Bethany Joy Lenz is stepping into the ring with Gina Torres on Pearson.
Premiering Wednesday, the Suits spin-off follows Torres’ Jessica Pearson as she wades into the murky waters of the Chicago political scene as Mayor Bobby Novak’s (Morgan Spector) right-hand woman. Her new job inevitably brings her into conflict with the One Tree Hill alum’s character Keri Allen, the city’s attorney who was responsible for Jessica losing her law license. Needless to say, neither woman is too pleased about having to work together; however, part of the first season’s arc is watching this dynamic grow and evolve, because there are some things they can apparently learn from each other.

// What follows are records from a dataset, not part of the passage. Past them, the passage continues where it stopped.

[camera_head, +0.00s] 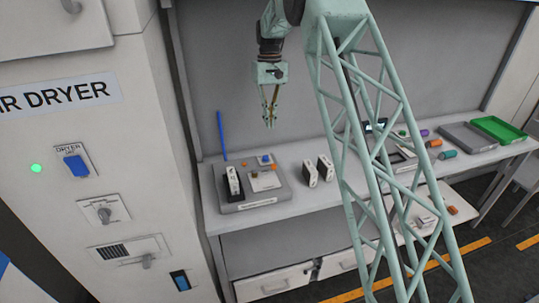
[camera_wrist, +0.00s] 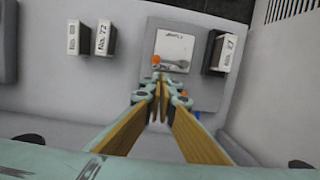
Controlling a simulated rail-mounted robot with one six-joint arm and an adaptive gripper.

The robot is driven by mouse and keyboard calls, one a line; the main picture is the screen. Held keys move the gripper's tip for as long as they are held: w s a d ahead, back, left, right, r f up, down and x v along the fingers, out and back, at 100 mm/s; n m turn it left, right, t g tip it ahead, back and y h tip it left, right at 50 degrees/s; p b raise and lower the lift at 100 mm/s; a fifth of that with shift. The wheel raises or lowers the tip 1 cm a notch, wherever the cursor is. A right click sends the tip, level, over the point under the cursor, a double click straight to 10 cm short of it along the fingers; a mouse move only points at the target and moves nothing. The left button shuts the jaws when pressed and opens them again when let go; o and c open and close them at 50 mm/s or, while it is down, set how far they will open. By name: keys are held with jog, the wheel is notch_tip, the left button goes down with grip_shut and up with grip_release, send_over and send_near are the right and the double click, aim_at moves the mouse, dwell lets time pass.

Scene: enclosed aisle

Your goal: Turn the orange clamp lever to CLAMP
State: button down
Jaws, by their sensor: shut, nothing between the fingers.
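A grey fixture (camera_head: 283,193) sits on the bench below my gripper and also shows in the wrist view (camera_wrist: 208,98). It carries a white plate (camera_head: 266,184) with small lettering I cannot read surely; the plate also shows in the wrist view (camera_wrist: 173,45). Small orange parts are on the fixture, one at the plate's edge (camera_wrist: 156,59) and one beyond the plate (camera_wrist: 184,93). I cannot tell which is the clamp lever or its setting. My gripper (camera_head: 269,126) points down above the fixture, shut and empty, apart from it. Its fingers (camera_wrist: 158,82) hide part of the fixture.
A numbered box (camera_head: 234,182) stands on the fixture; two more (camera_head: 310,173) stand beside it. A blue rod (camera_head: 221,135) rises behind. Grey (camera_head: 466,136) and green (camera_head: 499,129) trays lie farther right. A dryer panel (camera_head: 105,212) is at left.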

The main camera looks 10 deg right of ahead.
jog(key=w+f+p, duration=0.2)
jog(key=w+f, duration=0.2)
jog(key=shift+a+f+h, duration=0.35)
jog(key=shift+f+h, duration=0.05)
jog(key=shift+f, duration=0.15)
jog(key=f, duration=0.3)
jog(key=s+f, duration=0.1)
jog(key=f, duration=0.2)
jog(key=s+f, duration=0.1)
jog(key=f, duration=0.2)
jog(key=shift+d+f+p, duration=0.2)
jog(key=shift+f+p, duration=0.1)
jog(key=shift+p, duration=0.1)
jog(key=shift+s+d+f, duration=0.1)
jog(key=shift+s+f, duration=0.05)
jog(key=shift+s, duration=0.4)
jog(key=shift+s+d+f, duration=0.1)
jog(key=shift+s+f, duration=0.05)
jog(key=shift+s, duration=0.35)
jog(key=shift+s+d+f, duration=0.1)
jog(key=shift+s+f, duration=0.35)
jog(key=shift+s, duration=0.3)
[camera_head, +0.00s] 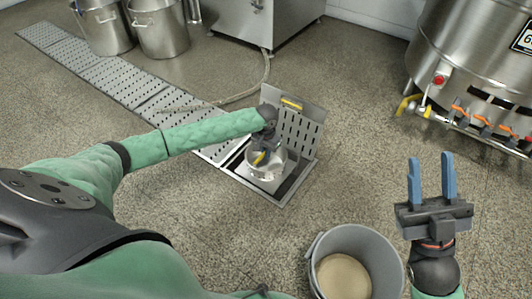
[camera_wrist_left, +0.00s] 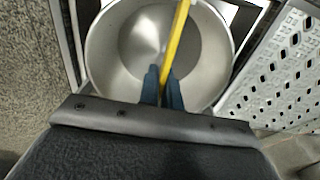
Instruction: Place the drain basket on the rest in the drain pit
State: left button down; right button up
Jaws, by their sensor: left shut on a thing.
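The drain basket (camera_head: 266,166) is a round metal basket with a yellow handle (camera_head: 260,158). It is at the open drain pit (camera_head: 285,196), inside the pit's outline in the head view. My left gripper (camera_head: 263,149) is above it, shut on the yellow handle. The left wrist view shows the basket's inside (camera_wrist_left: 130,55), empty, with the blue fingers (camera_wrist_left: 164,80) closed on the yellow handle (camera_wrist_left: 176,42). The rest is hidden under the basket, and I cannot tell whether the basket touches it. My right gripper (camera_head: 431,178) is open and empty, right of the pit.
A perforated cover (camera_head: 292,125) stands tilted up at the pit's far side. A hose (camera_head: 265,75) lies behind. Steel pots and a large tank (camera_head: 455,60) stand farther back.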

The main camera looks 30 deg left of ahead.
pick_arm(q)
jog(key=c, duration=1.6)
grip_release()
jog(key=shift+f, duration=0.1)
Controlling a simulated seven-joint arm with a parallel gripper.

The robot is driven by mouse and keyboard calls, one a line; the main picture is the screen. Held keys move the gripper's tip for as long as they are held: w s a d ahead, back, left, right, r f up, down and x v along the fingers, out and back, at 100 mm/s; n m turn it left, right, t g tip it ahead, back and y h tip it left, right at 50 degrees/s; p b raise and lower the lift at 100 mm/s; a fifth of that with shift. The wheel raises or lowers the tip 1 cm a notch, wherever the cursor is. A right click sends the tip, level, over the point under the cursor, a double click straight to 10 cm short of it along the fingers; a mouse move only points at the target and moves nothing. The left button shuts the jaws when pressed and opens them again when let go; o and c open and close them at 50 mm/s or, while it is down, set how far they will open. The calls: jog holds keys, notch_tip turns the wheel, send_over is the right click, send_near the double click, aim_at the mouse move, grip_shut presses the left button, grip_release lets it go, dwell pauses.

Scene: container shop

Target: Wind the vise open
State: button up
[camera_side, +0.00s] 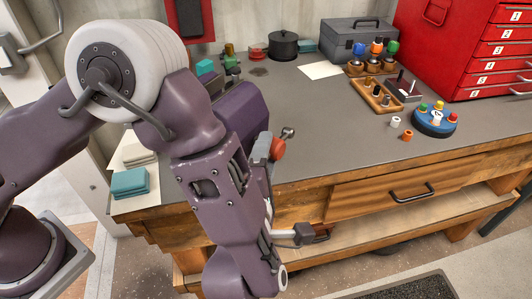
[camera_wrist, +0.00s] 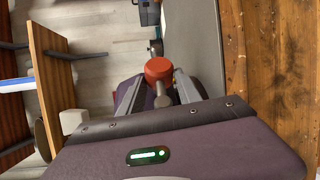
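The vise (camera_side: 243,112) is a purple body at the bench's front edge, partly hidden behind my arm in the side view. Its red hub (camera_side: 277,148) and grey handle bar with a ball end (camera_side: 288,132) stick out past the edge. In the wrist view the red hub (camera_wrist: 158,69) lies ahead of my gripper (camera_wrist: 160,82), with the bar's near end (camera_wrist: 162,99) pointing toward the camera. My gripper's two grey fingers stand apart, one on each side of the bar, with visible gaps. Contact at the fingertips is hidden behind the hub. The jaw gap is not visible.
The wooden bench front (camera_wrist: 262,85) runs close along the right of the wrist view. A drawer handle (camera_side: 411,194) juts from the bench front. Teal blocks (camera_side: 129,182) lie near the bench's left corner. A blue round holder (camera_side: 435,125) stands farther right on the top.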

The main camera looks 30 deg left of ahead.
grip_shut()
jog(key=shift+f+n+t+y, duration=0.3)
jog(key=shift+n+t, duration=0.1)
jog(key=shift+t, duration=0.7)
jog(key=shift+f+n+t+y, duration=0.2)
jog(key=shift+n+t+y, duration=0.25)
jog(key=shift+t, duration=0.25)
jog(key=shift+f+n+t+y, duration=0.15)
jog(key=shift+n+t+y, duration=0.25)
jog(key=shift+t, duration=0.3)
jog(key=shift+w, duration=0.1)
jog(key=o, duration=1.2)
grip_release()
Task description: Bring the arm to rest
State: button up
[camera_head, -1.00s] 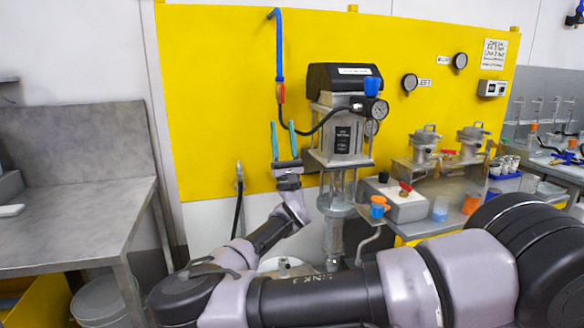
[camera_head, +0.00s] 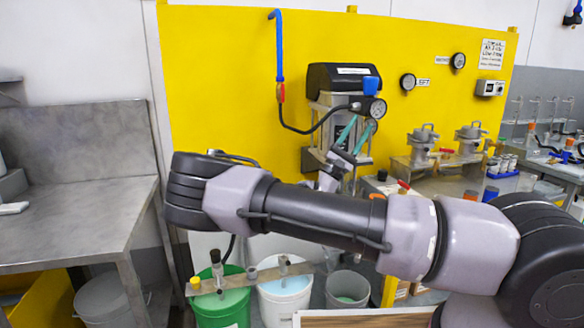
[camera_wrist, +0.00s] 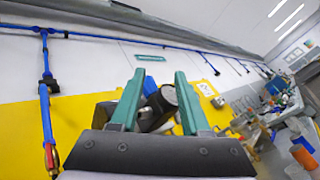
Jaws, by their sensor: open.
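My gripper (camera_head: 355,136) has two teal fingers and points up in the head view, in front of the agitator's drive unit (camera_head: 342,78) with its black top and round gauge. The fingers are apart with nothing held between them. In the wrist view my gripper (camera_wrist: 163,98) also shows open, with the drive unit's dark parts (camera_wrist: 158,108) behind the gap. My arm stretches across the middle of the head view and hides the lower part of the agitator. Whether the fingers touch the drive unit cannot be told.
Below my arm stand a green bucket (camera_head: 222,308), a white bucket (camera_head: 286,300) and a grey bucket (camera_head: 347,289). A blue hose (camera_head: 279,45) hangs on the yellow panel (camera_head: 220,70). Metal pots (camera_head: 423,143) stand at right. A bare steel table (camera_head: 85,225) is at left.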

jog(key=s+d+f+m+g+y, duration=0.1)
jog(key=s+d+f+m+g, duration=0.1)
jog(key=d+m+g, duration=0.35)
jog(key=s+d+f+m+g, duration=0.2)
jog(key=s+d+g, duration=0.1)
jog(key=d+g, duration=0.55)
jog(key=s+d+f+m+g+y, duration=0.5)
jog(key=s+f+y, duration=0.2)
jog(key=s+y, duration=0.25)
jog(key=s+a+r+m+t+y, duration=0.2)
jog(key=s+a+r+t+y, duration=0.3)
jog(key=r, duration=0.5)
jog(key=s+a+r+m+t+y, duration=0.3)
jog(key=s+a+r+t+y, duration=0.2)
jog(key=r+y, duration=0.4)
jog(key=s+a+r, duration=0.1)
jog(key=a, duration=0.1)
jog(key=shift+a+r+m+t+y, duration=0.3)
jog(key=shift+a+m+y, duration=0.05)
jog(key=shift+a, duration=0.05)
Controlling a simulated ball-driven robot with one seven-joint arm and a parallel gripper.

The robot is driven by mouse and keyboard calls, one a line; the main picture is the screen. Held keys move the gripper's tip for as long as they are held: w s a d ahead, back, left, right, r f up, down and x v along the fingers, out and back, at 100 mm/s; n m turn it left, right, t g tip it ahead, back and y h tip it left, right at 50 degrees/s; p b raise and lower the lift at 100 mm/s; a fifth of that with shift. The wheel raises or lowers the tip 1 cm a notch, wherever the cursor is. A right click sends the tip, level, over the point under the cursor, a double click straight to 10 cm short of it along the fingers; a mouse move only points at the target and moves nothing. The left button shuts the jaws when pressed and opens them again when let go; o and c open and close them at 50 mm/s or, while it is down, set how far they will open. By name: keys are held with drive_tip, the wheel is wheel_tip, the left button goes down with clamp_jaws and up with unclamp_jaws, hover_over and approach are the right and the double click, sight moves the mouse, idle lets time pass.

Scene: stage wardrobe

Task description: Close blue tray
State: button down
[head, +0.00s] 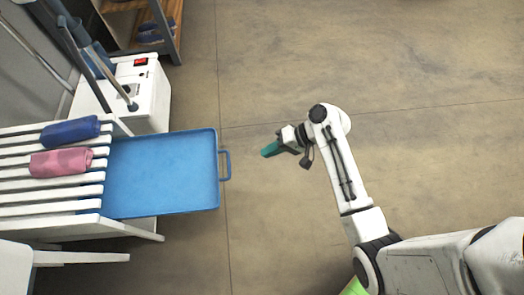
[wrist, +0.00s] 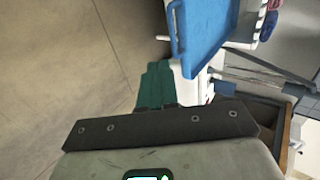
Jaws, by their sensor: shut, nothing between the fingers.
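The blue tray (head: 162,175) is pulled out to the right from under a white slatted bench. It is flat with a low rim and looks empty. Its blue handle (head: 225,164) is on the right end, facing my gripper. My gripper (head: 268,150) has teal fingers and is shut and empty. It is to the right of the handle with a gap between them, pointing left toward it. In the wrist view the tray (wrist: 205,30) is at the top, beyond the teal fingers (wrist: 153,85), and its handle (wrist: 172,18) shows at its left edge.
The white slatted bench (head: 45,195) holds a rolled blue cloth (head: 70,131) and a rolled pink cloth (head: 62,162). A white box with a red switch (head: 140,90) stands behind the tray. A wooden shelf (head: 115,42) is at the top left. The floor around my gripper is clear.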

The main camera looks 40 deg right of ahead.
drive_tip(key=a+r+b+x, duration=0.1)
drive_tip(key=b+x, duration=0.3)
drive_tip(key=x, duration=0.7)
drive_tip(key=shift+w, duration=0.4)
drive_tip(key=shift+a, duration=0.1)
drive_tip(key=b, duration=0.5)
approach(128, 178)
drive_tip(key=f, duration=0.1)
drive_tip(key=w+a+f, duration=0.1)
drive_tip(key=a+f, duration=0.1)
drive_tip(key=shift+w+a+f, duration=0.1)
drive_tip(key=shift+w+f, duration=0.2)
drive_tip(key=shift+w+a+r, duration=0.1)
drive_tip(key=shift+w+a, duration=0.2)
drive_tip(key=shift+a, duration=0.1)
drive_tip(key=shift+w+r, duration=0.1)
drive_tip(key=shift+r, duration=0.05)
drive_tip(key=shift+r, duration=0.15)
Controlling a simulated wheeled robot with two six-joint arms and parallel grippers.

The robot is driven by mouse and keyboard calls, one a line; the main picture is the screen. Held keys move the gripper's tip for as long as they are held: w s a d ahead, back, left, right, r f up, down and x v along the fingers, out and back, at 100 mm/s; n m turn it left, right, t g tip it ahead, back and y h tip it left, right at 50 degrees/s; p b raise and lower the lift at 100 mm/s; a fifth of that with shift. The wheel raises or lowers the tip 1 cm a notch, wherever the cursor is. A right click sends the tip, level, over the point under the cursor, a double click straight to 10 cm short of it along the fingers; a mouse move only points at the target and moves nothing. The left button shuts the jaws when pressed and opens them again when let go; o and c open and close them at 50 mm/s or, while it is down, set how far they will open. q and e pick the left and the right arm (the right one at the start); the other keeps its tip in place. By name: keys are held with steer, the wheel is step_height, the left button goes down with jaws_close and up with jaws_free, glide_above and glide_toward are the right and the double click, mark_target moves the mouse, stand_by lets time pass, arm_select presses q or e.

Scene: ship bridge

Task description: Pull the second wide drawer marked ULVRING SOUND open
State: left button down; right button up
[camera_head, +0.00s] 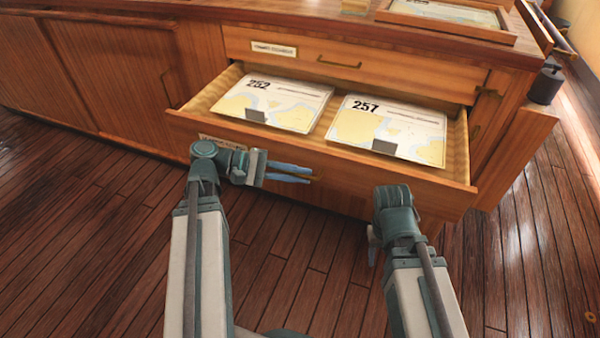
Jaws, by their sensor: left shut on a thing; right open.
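The second wide drawer (420,178) in the wooden cabinet stands pulled out, its inside showing. Its front label is mostly hidden by my left wrist, so I cannot read it. Two charts lie flat side by side in it, 252 (290,98) on the left and 257 (408,118) on the right. My left gripper (310,175) is at the middle of the drawer front, its blue fingers shut on what appears to be the handle, which is mostly hidden. My right gripper (373,243) is open and empty below the drawer front, partly hidden by its own wrist.
Above is a closed drawer (420,75) with a label and a handle (338,64). A framed chart tray (440,15) lies on the cabinet top. A dark cylinder (545,83) stands at the right corner. Closed cabinet doors (100,80) are at left. The plank floor (80,240) is clear.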

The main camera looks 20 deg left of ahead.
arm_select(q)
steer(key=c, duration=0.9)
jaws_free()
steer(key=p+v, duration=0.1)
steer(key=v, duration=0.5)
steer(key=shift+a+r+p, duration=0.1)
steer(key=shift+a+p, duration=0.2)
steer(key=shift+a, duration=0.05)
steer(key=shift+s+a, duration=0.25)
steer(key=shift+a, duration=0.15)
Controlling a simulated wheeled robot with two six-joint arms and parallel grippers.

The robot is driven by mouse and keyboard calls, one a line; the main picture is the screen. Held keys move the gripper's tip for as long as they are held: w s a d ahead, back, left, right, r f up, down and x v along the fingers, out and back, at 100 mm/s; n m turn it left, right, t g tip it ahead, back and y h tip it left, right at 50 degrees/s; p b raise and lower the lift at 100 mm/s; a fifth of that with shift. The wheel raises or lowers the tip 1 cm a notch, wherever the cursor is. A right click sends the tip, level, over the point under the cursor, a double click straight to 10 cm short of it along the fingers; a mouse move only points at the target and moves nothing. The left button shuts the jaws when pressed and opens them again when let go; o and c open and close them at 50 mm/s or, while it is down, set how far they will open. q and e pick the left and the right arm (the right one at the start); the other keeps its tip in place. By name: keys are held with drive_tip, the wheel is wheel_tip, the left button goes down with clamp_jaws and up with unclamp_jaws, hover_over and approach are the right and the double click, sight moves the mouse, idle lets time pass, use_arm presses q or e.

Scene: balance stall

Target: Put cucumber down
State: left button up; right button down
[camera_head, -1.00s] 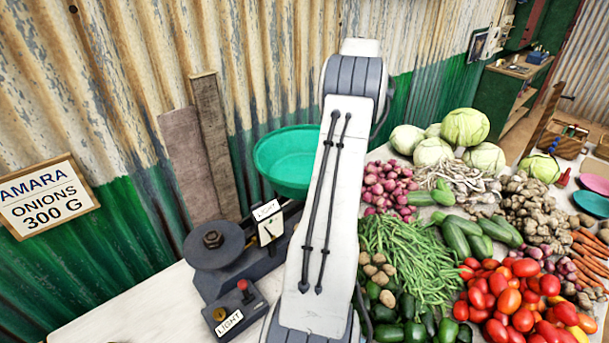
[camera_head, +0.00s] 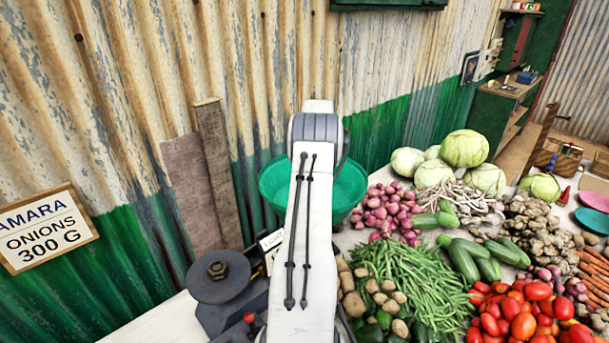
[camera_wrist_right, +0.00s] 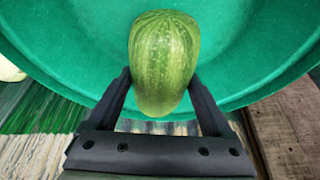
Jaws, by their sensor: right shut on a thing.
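In the right wrist view my right gripper (camera_wrist_right: 160,79) is shut on a striped green cucumber (camera_wrist_right: 165,50), one finger on each side. The cucumber is over the inside of the green bowl (camera_wrist_right: 70,45); I cannot tell whether it touches the bowl. In the head view the green bowl (camera_head: 275,180) sits on the scale behind my arm, which covers its middle. The right gripper and the held cucumber are hidden there. My left gripper is not in view.
The scale has a dark round plate (camera_head: 218,278) at its left. Other cucumbers (camera_head: 465,262) lie on the table among red onions (camera_head: 388,208), green beans (camera_head: 415,285), potatoes (camera_head: 385,295) and tomatoes (camera_head: 520,310). A corrugated wall with leaning planks (camera_head: 218,165) stands close behind the bowl.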

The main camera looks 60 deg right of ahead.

Below, EW chats with Lenz about how she relates to Keri and what it was like working with Torres.
ENTERTAINMENT WEEKLY: What attracted you to playing Keri?
BETHANY JOY LENZ: I loved that she was written as a layered character and wasn’t just one or two dimensions. She’s grouchy, but it’s because of this insecurity, and we get to see her at home and she’s soft. It’s very rare in the TV that I’ve done [for] a script come across and really see that they have time to explore the character with you.
Was there something in the script or her personality that you connected with on a personal level?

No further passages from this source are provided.